Try this beautiful problem from Algebra based on Sum of two digit numbers from PRMO 2016.

Sum of two digit numbers | PRMO | Problem 7


Let s(n) and p(n) denote the sum of all digits of n and the products of all the digits of n(when written in decimal form),respectively.Find the sum of all two digits natural numbers n such that \(n=s(n)+p(n)\)

  • $560$
  • $531$
  • $654$

Key Concepts


Algebra

number system

addition

Check the Answer


Answer:$531$

PRMO-2016, Problem 7

Pre College Mathematics

Try with Hints


Let \(n\) is a number of two digits ,ten’s place \(x\) and unit place is \(y\).so \(n=10x +y\).given that \(s(n)\)= sum of all digits \(\Rightarrow s(n)=x+y\) and \(p(n)\)=product of all digits=\(xy\)
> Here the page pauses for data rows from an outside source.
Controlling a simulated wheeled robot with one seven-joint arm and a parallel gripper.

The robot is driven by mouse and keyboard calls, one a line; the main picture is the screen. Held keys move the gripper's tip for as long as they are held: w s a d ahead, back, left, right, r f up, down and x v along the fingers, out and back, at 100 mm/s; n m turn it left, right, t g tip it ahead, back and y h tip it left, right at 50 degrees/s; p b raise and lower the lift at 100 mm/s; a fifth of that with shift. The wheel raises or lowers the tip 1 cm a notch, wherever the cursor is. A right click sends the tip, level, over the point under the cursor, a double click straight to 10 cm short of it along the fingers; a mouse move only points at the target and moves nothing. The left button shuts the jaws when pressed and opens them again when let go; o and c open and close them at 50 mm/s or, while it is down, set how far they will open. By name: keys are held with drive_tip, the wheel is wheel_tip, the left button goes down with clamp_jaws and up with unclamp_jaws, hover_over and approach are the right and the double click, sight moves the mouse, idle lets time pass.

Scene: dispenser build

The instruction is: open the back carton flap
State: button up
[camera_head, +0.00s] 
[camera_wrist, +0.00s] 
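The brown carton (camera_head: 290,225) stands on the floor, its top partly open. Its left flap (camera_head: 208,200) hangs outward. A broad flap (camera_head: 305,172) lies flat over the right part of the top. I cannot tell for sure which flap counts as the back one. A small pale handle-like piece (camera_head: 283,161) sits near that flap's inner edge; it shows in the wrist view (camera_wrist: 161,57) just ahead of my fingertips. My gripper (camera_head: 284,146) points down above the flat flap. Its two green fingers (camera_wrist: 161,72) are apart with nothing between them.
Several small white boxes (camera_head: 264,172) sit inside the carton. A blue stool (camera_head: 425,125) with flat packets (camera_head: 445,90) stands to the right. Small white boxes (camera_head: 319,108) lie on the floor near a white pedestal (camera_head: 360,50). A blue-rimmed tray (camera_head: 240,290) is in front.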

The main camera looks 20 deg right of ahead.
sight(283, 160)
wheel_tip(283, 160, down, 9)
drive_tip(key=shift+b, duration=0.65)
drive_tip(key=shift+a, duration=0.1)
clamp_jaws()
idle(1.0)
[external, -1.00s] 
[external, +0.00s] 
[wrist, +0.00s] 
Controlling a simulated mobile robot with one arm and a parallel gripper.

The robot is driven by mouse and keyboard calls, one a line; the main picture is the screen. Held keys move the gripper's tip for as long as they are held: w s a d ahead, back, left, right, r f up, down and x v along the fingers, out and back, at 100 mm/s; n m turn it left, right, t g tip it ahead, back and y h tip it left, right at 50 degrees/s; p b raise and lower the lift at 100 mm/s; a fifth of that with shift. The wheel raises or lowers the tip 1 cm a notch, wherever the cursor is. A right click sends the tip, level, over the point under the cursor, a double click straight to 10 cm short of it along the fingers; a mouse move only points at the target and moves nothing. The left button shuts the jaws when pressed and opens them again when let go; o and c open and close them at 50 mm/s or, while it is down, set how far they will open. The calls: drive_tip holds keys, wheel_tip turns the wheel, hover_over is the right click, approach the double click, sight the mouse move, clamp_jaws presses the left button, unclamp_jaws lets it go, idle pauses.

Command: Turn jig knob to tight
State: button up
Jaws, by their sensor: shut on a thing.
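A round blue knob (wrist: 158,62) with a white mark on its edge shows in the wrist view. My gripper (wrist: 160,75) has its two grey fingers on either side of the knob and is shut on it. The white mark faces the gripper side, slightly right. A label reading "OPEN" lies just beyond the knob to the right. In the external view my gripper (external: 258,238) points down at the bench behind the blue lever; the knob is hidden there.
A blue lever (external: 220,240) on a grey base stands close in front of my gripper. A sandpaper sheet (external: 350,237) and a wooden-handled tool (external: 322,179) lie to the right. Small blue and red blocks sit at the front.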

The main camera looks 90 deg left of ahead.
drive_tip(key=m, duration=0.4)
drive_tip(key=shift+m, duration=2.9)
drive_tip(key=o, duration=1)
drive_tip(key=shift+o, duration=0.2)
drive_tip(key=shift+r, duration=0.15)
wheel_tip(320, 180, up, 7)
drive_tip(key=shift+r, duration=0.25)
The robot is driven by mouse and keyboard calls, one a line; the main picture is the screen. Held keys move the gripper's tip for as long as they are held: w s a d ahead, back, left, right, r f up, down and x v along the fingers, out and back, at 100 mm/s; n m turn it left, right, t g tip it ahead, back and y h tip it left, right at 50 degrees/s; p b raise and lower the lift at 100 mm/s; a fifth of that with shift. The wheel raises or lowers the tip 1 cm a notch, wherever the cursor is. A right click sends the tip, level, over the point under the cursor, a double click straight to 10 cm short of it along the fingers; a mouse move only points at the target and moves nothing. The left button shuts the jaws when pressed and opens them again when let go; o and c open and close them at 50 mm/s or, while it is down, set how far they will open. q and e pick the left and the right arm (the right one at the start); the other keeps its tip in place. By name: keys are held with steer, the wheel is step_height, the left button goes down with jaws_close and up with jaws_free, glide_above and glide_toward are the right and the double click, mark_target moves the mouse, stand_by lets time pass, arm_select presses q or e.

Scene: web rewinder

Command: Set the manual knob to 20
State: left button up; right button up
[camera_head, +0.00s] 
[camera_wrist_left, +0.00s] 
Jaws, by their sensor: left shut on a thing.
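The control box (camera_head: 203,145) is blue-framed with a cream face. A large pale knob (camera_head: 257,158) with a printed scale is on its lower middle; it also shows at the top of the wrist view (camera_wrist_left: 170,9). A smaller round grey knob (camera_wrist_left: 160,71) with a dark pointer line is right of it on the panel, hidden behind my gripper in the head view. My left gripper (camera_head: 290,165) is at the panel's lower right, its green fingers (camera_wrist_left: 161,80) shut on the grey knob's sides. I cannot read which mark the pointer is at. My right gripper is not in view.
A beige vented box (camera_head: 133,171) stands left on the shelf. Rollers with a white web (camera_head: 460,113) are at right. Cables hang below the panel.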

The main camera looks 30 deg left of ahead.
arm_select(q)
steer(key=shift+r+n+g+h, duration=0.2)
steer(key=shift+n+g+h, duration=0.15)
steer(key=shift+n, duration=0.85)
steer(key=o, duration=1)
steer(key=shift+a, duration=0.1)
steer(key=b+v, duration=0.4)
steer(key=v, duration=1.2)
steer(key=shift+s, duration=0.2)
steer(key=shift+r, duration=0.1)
now the given condition is \(n=s(n)+p(n)\)

Can you now finish the problem ……….

From \(n=s(n)+p(n)\) condition we have,

\(n=s(n)+p(n)\) \(\Rightarrow 10x+y=x+y+xy \Rightarrow 9x=xy \Rightarrow y=9\) and the value of\(x\) be any digit….

Can you finish the problem……..

Therefore all two digits numbers are \(19,29,39,49,59,69,79,89,99\) and sum=\(19+29+39+49+59+69+79+89+99=531\)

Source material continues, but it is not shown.